CHAMPAIGN — Before Aaron Henry was named Illinois football's new defensive backs coach by head coach Bret Bielema, Henry had a hand in Bielema landing the Illini job.
Bielema, who coached Henry as a player while at Wisconsin and as a graduate assistant at Arkansas, listed Henry as a reference while going through the hiring process with Illinois.
"I got a phone call from one of (Illinois') assistant athletic directors. I raved about my experience with him as a player and how he was going to treat those kids, love on this kids and push those kids to their limits," Henry said. "I am thrilled, I am beyond excited and I am genuinely so happy to be working back with Coach Bielema. I've been smiling for two days straight."
The relationship between Henry and Bielema was built during Bielema's visit to Henry's home in Immokalee, Florida, to persuade him to come and play in Madison. It grew even stronger during their time together at Arkansas.
"When I first met Coach (Bielema), what separated him from everyone else was when we had our first conversation, we didn't talk about football at all," Henry said. "He wanted to know what kind of person I was and what kind of things that I liked. He wanted to know those personal things and that was something that a lot of coaches didn't do."
Henry finished his Wisconsin playing career with seven interceptions, 23 defended passes and 181 career tackles. As a senior in 2011, Henry was a First-Team All-Big Ten performer and quarterfinalist for the LOTT IMPACT Trophy, which honored defensive players with the IMPACT acronym for: Integrity, maturity, performance, academics, community, and tenacity.
"Playing for him, he was very straight forward and honest human being. He doesn't beat around the bush about anything.
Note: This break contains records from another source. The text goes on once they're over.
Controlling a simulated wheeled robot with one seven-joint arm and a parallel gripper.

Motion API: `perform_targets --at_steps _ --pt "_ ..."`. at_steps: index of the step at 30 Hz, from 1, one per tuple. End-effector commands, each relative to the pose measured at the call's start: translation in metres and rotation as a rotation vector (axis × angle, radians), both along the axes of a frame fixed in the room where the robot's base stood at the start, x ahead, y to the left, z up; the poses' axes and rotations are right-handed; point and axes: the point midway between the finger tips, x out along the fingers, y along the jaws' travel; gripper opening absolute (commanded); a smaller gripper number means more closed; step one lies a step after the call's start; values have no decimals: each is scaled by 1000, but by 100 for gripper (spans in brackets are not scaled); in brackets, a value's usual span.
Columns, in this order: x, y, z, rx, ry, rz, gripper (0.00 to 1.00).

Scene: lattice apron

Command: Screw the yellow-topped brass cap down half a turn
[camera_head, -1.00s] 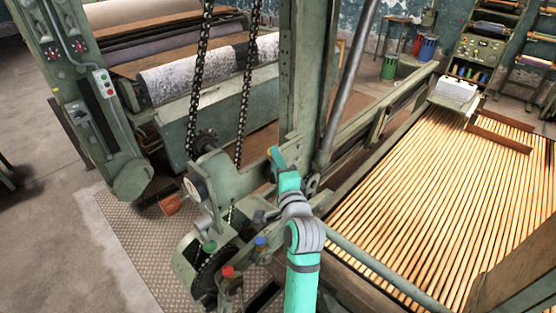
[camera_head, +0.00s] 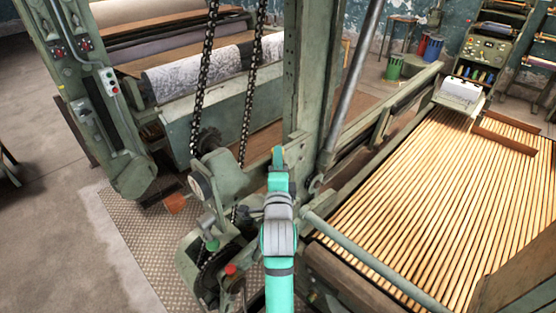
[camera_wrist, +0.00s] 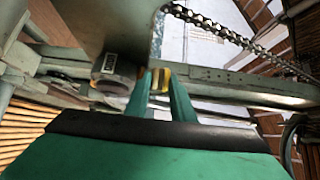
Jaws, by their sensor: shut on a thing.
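The yellow-topped brass cap (camera_wrist: 160,80) shows as a small yellow piece between my fingertips in the wrist view. My gripper (camera_wrist: 160,88) is shut on it, one teal finger on each side. The fingers hide most of the cap, and its thread and seat cannot be seen. In the head view my gripper (camera_head: 278,156) is at the machine's green upright, and my teal arm covers what lies below it.
A red knob (camera_head: 231,269) and a green knob (camera_head: 212,245) stand left of my arm. Chains (camera_head: 247,105) hang close behind. A grey roller bar (camera_head: 375,262) and the wooden slatted apron (camera_head: 430,200) lie to the right.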

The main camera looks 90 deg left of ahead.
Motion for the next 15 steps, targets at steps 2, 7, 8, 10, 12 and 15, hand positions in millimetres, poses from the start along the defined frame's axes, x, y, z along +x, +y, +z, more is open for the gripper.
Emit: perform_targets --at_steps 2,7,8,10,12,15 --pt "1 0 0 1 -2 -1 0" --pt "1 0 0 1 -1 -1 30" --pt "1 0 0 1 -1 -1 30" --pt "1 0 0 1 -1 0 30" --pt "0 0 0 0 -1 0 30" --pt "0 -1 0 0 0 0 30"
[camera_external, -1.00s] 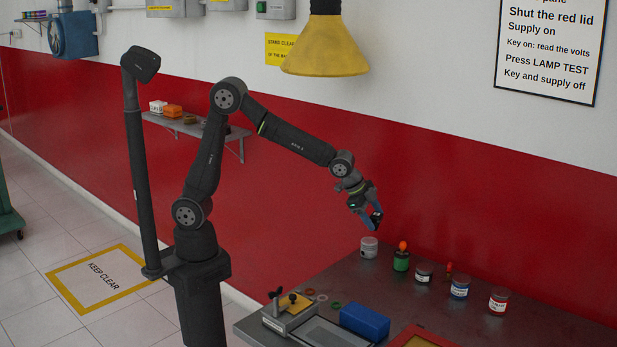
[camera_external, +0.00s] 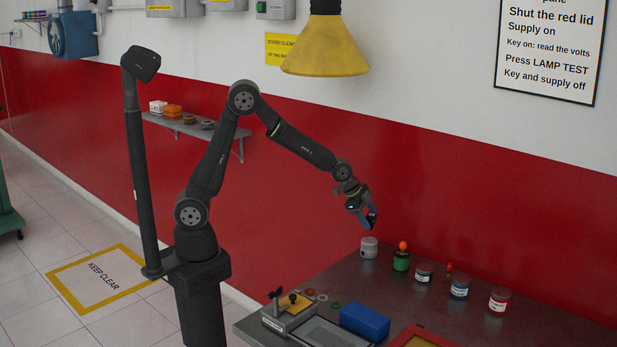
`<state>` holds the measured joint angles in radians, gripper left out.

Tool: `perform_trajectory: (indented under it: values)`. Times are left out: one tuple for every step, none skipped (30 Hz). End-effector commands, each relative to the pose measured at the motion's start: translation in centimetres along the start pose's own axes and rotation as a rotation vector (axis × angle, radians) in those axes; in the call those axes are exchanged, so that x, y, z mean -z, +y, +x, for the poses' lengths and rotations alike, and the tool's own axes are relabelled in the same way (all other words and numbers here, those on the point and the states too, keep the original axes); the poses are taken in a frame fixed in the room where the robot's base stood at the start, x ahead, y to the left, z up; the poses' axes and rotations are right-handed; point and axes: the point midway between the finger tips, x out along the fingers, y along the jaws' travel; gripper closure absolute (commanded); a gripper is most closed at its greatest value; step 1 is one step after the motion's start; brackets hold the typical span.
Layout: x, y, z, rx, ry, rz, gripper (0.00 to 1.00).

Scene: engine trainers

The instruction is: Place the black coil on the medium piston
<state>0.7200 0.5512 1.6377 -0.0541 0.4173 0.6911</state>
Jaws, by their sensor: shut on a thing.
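My gripper (camera_external: 369,219) is in the air over the far left part of the bench, pointing down. Its blue fingers are shut on a small dark thing, which looks like the black coil; it is mostly hidden by the fingers and too small to make out clearly. A pale grey cylinder (camera_external: 369,248) stands upright on the bench just below my gripper, with a gap between them. I cannot tell whether it is the medium piston; no piston is clearly readable in this view.
The dark bench (camera_external: 463,321) carries a row with a green pot (camera_external: 401,261) with an orange knob and several labelled jars (camera_external: 459,287). A blue box (camera_external: 365,321), small rings (camera_external: 322,298) and a grey device (camera_external: 290,313) are nearer. A wall shelf (camera_external: 222,132) holds blocks and dark rings.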

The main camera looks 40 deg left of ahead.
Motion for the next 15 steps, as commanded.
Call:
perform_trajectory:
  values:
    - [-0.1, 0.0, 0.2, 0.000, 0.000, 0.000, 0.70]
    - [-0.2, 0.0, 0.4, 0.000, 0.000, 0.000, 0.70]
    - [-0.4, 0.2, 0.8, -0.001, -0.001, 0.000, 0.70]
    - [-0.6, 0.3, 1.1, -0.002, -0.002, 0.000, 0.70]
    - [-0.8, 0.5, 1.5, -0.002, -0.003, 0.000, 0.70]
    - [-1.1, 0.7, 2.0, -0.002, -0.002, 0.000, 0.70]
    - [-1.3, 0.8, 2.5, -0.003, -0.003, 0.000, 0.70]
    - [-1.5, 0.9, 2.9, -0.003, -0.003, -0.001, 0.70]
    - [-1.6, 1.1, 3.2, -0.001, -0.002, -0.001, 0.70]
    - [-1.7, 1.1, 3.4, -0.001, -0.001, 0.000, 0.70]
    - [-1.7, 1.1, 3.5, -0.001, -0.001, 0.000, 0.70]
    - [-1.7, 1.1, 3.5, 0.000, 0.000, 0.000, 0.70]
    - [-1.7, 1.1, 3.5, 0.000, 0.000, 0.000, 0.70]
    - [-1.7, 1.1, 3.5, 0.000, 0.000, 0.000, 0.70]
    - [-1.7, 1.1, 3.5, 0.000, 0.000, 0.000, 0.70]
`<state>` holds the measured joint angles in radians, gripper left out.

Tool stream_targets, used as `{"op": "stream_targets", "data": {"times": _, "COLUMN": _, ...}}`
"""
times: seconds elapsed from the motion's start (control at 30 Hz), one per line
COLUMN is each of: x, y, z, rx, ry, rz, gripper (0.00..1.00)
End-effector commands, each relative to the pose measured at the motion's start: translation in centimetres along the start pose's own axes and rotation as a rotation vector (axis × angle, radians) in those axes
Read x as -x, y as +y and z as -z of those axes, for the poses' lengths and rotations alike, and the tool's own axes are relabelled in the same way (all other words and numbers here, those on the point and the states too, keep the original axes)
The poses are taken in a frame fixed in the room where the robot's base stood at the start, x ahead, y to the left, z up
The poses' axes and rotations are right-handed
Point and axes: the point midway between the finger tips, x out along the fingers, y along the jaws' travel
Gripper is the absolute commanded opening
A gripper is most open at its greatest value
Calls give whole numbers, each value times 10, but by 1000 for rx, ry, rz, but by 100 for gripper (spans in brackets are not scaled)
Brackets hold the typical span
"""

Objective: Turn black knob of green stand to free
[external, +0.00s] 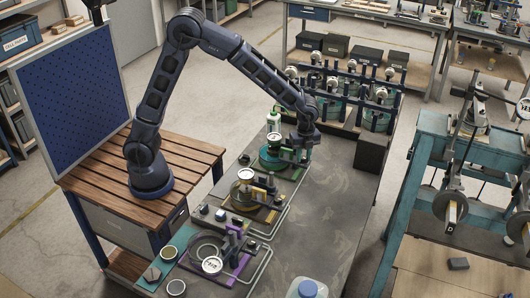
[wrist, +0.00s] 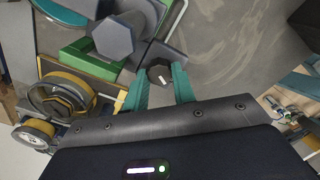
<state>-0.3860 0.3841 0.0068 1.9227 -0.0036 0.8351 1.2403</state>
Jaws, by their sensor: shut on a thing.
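The green stand (external: 272,164) stands on the grey bench at its far end, below the end of my arm. Its green base (wrist: 88,62) also shows at the upper left of the wrist view. The black knob (wrist: 160,74) is a dark, faceted piece with a small white mark on its face. My gripper (wrist: 161,84) has two teal fingers, one on each side of this knob, and is shut on it. In the external view my gripper (external: 304,140) is at the right side of the green stand, and the knob is too small to make out there.
A yellow stand (external: 262,212) and a purple stand (external: 242,264) with similar fittings stand nearer on the same bench. A dark box (external: 371,152) stands right of my gripper. A rack of gauges (external: 345,92) is behind. The bench's right side (external: 325,215) is mostly clear.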

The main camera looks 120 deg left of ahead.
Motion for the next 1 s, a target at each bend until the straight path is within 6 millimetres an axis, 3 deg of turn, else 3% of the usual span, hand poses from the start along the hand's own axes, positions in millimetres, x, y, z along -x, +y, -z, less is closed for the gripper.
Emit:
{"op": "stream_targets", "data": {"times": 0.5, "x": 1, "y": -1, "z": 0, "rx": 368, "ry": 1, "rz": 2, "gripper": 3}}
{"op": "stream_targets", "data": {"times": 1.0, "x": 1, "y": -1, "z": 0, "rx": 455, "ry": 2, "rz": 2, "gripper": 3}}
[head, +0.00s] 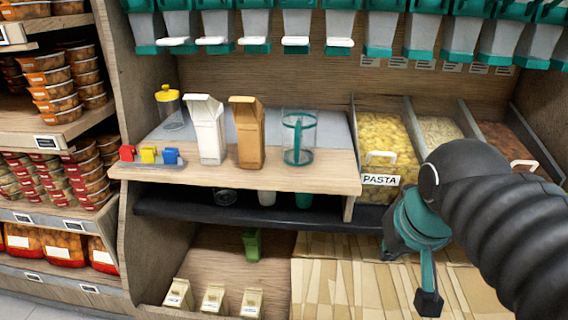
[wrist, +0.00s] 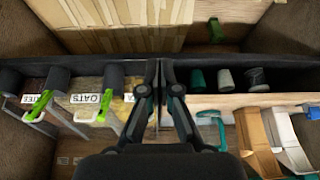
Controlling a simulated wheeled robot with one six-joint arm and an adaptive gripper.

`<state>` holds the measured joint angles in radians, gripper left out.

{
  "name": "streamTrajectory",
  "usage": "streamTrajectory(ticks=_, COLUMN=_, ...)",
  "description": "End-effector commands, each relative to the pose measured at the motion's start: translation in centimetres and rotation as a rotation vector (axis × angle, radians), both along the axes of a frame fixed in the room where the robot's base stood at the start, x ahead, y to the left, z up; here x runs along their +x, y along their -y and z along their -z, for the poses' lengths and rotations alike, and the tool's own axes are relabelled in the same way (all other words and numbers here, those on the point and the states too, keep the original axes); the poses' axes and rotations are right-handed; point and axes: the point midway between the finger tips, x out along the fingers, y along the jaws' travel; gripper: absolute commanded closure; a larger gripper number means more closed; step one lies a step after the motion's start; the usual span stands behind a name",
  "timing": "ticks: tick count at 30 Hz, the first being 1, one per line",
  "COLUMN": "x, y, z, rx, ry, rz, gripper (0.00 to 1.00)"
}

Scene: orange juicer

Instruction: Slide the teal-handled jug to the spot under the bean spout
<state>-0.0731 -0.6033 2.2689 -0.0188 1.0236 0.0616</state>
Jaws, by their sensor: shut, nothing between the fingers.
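The clear jug with a teal handle and rim (head: 299,140) stands upright on the wooden counter, right of the brown carton. Its teal handle also shows in the wrist view (wrist: 212,116), right of my gripper. My gripper (head: 428,302) is shut and empty, to the right of the jug and lower, in front of the bins and apart from the jug. In the wrist view its closed fingers (wrist: 158,72) point toward the dark lower shelf. A row of teal-and-grey dispenser spouts (head: 297,28) hangs above the counter. I cannot tell which is the bean spout.
A white carton (head: 207,130), a brown carton (head: 247,133) and a yellow-lidded jar (head: 170,108) stand left of the jug. A pasta bin (head: 386,138) and other bins adjoin the counter on the right. Cups stand on the dark shelf (head: 170,207) below.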

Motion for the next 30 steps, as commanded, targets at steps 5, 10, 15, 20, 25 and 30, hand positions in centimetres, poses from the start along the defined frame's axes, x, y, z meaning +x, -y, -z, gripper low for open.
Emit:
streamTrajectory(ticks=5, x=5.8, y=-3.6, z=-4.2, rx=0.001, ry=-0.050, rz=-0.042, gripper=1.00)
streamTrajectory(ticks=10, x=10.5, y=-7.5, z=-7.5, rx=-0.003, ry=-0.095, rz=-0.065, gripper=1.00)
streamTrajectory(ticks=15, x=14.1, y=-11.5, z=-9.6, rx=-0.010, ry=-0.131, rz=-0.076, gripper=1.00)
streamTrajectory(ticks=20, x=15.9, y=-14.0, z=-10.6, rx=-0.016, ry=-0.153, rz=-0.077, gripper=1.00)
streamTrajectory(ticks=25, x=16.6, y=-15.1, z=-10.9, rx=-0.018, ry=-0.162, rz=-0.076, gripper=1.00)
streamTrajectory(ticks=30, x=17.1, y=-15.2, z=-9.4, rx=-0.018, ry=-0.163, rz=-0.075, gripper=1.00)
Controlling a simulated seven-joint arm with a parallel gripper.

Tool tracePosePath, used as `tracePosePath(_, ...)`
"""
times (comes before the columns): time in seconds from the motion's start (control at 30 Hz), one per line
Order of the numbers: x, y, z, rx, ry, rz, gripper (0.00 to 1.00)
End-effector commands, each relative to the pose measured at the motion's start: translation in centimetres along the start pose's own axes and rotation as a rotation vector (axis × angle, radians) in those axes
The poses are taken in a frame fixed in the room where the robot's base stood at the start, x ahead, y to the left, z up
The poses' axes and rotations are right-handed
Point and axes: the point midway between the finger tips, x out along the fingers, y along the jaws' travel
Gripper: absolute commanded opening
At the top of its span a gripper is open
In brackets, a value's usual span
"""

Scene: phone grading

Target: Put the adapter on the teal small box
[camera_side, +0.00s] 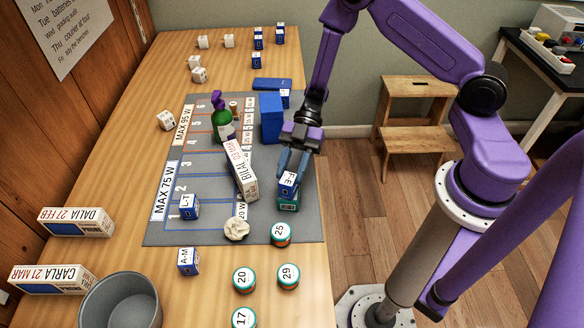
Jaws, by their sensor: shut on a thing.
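The teal small box (289,206) sits on the grey mat's right edge, below my gripper. A small blue block with a white lettered face (288,182), apparently the adapter, is directly above the teal box and seems to touch its top. My gripper (291,171) points down and is shut on this block. The fingers cover part of its upper side. Whether the block's weight rests on the teal box cannot be told from this angle.
The white BILAL box (240,170) leans close on the left. A tall blue box (271,118) and green bottle (222,122) stand behind. A crumpled ball (236,229) and round tin 25 (281,234) are in front. The mat's left middle (205,165) is mostly clear.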

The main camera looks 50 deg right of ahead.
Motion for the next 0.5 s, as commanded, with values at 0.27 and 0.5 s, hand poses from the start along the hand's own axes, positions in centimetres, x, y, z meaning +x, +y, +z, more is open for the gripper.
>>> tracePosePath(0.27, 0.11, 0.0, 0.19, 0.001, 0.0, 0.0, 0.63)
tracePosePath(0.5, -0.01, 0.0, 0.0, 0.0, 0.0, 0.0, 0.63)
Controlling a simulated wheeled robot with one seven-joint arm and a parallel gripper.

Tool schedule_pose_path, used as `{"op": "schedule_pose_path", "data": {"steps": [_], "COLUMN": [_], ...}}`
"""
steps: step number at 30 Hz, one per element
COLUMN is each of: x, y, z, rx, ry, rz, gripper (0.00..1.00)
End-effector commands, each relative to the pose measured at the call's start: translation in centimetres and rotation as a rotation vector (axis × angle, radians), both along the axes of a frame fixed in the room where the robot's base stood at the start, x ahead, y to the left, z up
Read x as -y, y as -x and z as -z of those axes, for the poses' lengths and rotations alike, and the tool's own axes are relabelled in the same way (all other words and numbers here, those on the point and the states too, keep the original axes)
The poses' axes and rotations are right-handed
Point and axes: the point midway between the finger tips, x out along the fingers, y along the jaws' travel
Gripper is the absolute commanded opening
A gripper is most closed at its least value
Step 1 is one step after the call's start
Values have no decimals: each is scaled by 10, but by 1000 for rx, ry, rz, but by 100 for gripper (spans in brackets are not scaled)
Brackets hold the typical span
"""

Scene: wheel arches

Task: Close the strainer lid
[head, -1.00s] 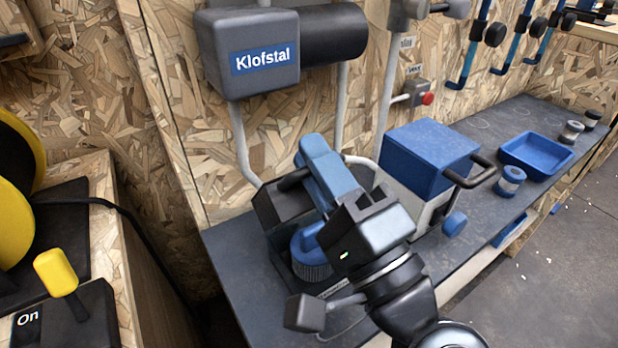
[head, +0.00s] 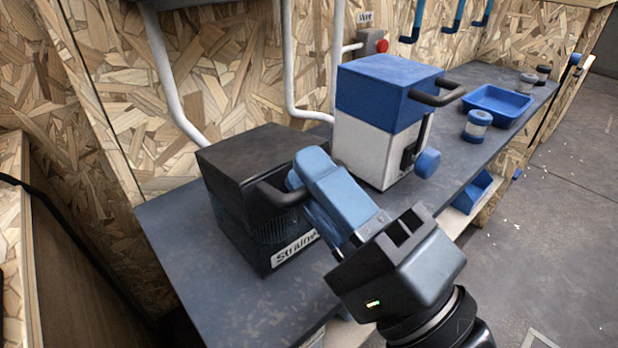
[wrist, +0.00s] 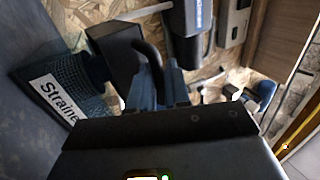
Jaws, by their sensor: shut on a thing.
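The strainer (head: 285,252) is a dark box with mesh sides and a partly covered white label, standing on the near part of the bench. Its black lid (head: 245,150) lies down over the top of the box; I cannot tell whether it is fully seated. The lid's curved black handle (head: 268,193) sticks out at the front right. My gripper (head: 293,184) is shut on this handle, its blue fingers reaching in from the lower right. The wrist view shows the lid (wrist: 112,52), the handle (wrist: 154,62) and the strainer label (wrist: 55,95). The strainer's inside is hidden.
A blue and white box (head: 385,110) with a black handle and blue knob stands just behind, to the right. A blue tray (head: 497,105) and small jars (head: 477,125) lie farther along the bench (head: 190,240). The bench's left part is clear.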

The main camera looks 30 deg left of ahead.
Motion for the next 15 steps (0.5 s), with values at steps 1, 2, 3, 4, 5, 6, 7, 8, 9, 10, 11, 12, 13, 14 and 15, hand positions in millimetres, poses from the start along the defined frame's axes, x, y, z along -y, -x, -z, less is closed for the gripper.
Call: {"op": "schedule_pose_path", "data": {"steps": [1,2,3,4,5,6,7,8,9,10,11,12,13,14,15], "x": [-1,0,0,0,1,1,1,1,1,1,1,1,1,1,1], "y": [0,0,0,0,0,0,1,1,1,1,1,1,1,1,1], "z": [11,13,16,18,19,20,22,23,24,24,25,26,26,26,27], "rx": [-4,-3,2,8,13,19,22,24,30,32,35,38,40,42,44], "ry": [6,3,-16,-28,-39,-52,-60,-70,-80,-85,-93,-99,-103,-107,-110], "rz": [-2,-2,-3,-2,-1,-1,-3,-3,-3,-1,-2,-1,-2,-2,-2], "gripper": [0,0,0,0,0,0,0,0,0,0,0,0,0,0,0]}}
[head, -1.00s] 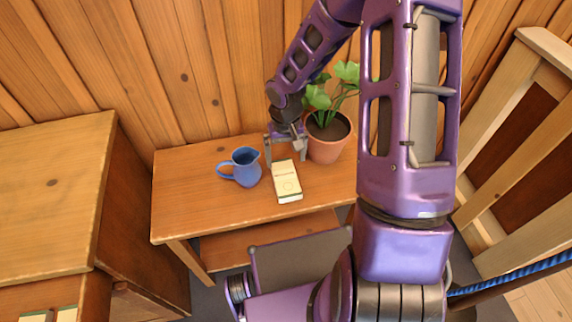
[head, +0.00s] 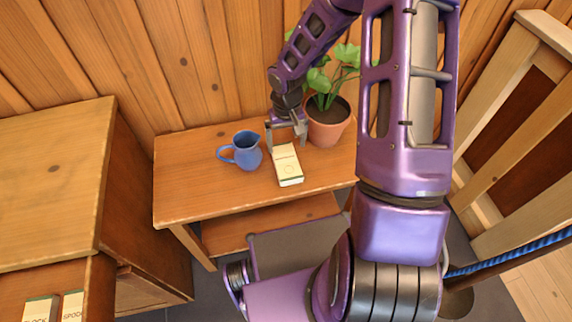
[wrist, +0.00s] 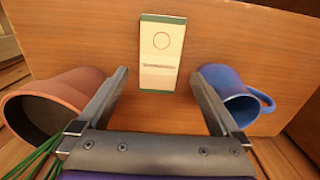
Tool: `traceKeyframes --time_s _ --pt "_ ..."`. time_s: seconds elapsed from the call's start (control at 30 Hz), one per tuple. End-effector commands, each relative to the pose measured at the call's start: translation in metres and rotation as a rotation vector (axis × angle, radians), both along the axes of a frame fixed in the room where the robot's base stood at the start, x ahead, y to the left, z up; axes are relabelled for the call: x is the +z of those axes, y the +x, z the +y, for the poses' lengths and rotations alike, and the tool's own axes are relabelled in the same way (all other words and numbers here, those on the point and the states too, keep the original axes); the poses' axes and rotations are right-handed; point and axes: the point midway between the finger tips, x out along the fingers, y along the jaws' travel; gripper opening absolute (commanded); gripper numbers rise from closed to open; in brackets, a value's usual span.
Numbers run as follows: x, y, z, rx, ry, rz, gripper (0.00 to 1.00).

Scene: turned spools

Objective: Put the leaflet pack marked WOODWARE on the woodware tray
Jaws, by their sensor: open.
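A cream leaflet pack (head: 288,168) with a green end band lies on the small wooden table, between the blue jug and the potted plant. It also shows in the wrist view (wrist: 160,50), with a circle and a line of print too small to read. My gripper (head: 286,146) is at the pack's far end. In the wrist view its fingers (wrist: 162,78) are spread wide with nothing between them, and the pack lies beyond the tips. No woodware tray can be made out.
A blue jug (head: 246,150) stands left of the pack and a plant in a terracotta pot (head: 326,122) to the right, both close to my fingers. A wooden cabinet (head: 60,180) is at left; its open lower part holds more packs (head: 72,307). The table's left front is clear.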

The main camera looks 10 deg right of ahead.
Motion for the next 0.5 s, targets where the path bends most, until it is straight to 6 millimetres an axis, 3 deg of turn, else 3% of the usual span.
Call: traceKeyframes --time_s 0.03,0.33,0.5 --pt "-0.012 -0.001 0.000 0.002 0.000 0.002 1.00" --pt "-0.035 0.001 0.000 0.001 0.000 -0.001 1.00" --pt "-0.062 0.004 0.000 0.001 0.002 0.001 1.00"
Everyday walking into that building as a player, you knew what you were going to get," Henry said. "He was tough but I think that was why we won a bunch of games."
Henry was briefly signed as an undrafted free agent with the Oakland Raiders and, after being released in 2012, a visit to Arkansas to see Bielema put him on the path of coaching.
"I went and helped with a three-day full-pad camp and he had about 300 players there. He offered 15 players and I spoke with nine of them one-on-one and shared my personal experience as a player at Wisconsin," Henry said. "Of the nine parents I spoke to, they all committed to him. As I was getting ready to leave, he gave me a big hug and he said that he wanted me to stay."
Henry had a job opportunity at North Carolina State to be a team chaplain, but Bielema's belief that Henry could excel at coaching had him change course.
"He has this way to make people think about things that they might not normally think about. It didn't take me long to realize that I was going to take a leap of faith and get into this coaching profession," Henry said.
Henry is the second recent coaching hire to be a former player. New defensive line coach Terrance Jamison played on the defensive line for the Badgers from 2005-07. He also served four seasons as a student assistant (2008-09), quality control assistant (2011) and a graduate assistant (2012) at Wisconsin.
"I met coach during the recruiting cycle when Coach B was the (Wisconsin's) defensive coordinator (under head coach Barry Alvarez)," Jamison said. "I remember him coming by my small apartment and sitting down with him and my family. Right away I knew with the swagger he had and the knowledge and expertise ... it was obvious and we clicked right away."
In his hires, Bielema is building an intricate web of coaching relationships between former players and professional relationships. Tight ends coach Ben Miller comes to the Illini after 14 seasons at Air Force where Jamison joined Miller in 2019 as the defensive line coach for the Falcons.
"Coach Bielema is awesome. He creates a winning culture for players and staff. He is a players' coach and he gave me the foundation that I needed going forward in my career," Jamison said. "To have this opportunity to get back and serve on coach's staff is one of the best opportunities I can think of."
Those personal connections will continue to be utilized as Henry begins recruiting for the Illini.
"I was a first-team All-Conference player (in the Big Ten) and so knowing how to breathe that into these young men, that is going to be the cool part," Henry said. "These young men are making decisions every single day and you as a coach have to be putting them in the position to make the right decisions.
"At the end of the day, it is all about relationships. The facilities are beautiful and some weight rooms are bigger than others but kids want you to be real with them. It is all about relationships and who can create the best relationship."